Creating your first vault opens with a short safety briefing, then runs a four-step wizard: set a master password, save your recovery phrase, confirm a few of its words, and note your account number. At the end Myne opens the vault straight into a seeded welcome note. The whole thing takes a couple of minutes, but one decision in it is permanent, so read the briefing and the password step before you rush through them.
Before you begin: the safety briefing
The first time you create a vault, Myne opens with a short briefing — three plain facts about how your vault is protected, so nothing about the recovery model surprises you later:
- Your password unlocks your vault, and Myne does not store it. There is no copy on any server to reset it from.
- Your recovery phrase is your only backup. It is the one way back in if you forget the password. If you lose both your password and recovery phrase, your notes are unrecoverable. We cannot help.
- There is no email recovery, and there never will be.
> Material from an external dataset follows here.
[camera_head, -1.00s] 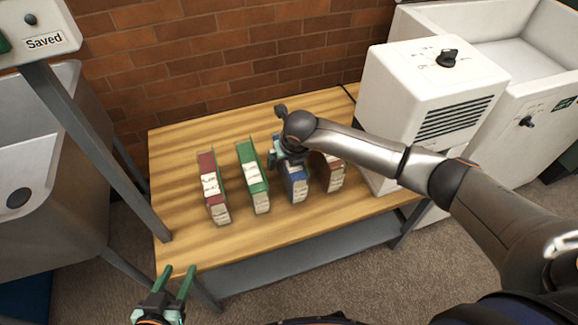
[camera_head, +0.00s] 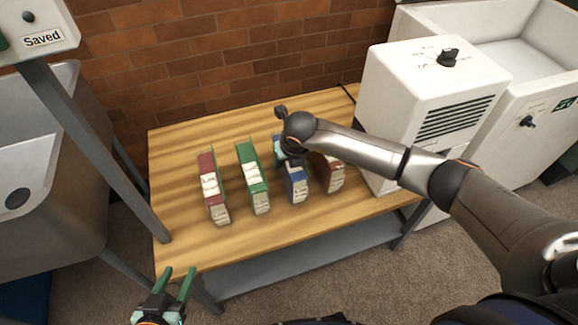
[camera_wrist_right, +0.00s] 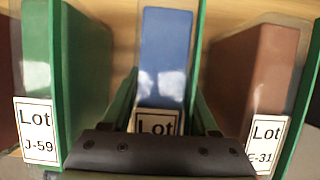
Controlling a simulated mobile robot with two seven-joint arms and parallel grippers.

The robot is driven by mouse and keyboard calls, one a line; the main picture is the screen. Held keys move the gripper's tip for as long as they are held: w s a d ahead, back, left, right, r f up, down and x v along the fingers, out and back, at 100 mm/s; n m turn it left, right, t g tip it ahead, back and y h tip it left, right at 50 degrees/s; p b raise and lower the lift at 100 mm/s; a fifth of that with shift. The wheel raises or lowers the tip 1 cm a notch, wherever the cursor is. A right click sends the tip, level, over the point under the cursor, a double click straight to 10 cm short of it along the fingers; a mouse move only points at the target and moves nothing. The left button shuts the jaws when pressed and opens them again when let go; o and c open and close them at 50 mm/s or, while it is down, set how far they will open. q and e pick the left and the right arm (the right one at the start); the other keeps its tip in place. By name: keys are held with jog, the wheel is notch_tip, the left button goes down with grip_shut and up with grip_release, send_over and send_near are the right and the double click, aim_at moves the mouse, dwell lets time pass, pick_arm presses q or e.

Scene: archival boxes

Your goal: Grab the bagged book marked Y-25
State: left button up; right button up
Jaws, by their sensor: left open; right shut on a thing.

Myne never asks for your email, so there is no reset link.
Each fact has a Why? you can expand for the reasoning, and its own acknowledgement checkbox. Continue to vault creation stays disabled until all three are ticked; Back returns to the Welcome screen without creating anything. The briefing is shown only the first time, on this create flow — when you later create an additional vault from the picker, Myne goes straight to the password step.
Step 1: Set a master password
Choose a password that protects this vault. Myne enforces a floor: at least 12 characters, and a strength the meter accepts. There is no email, no security question, and no reset link behind it. The password is one of the two things that can open the vault.
After you continue, Myne pauses for about a second. That pause is the key derivation: Myne deliberately makes turning your password into a key slow, so that guessing passwords is expensive for anyone who copies your files.
This is the decision to understand. Your vault has two credentials: this password and the recovery phrase you are about to see. Either one alone unlocks the vault. But if you lose both, the data is permanently unrecoverable. No support channel, no email, and no server can recover it or provide a partial way back; Myne never holds a copy of your keys. Save both before you go on.
Step 2: Save your recovery phrase
Myne shows you a 24-word recovery phrase. This is your second credential, an independent way to unlock the vault if you forget the password. Write it down now. The phrase screen, its protective behaviours, and where to keep the words are covered in full in Your recovery phrase.
Step 3: Confirm a few words
To check that you actually recorded the phrase, Myne asks you to type back four of your 24 words. This catches the most common mistake: writing down only the first few lines. The full explanation of which words it asks for, and why, is in Your recovery phrase.
Step 4: Your account number
Last, Myne shows your account number. It is an identifier, not a key: knowing it grants no access to your notes, since only your password or recovery phrase can open the vault. It displays as MY- followed by five groups of four characters (for example, MY-XXXX-XXXX-XXXX-XXXX-XXXX), and it is shown only once, here at creation. Settings does not display it again. Save it now, alongside your phrase.
Your vault is ready
When the wizard finishes you see Your vault is ready. and a Done button that takes you straight into the editor, with no second password prompt; the Unlock screen first appears the next time you launch Myne. Rather than an empty editor, your new vault opens on a seeded Welcome to Myne note — an ordinary note you can edit, rename, or delete like any other. Two more things on that screen:
- Show vault folder opens the directory on disk where Myne keeps this vault’s encrypted files.
- Back up this vault now writes an encrypted backup you can keep elsewhere. It is worth taking. How backups work and the habit worth building are in Back up your vault.
Limits
The wizard’s protection is only as strong as the password and phrase you choose and keep. Myne enforces a password floor and shows the phrase once, but it cannot recover either for you, and it cannot stop someone who has written your phrase where others can read it. Treat both like keys to a safe.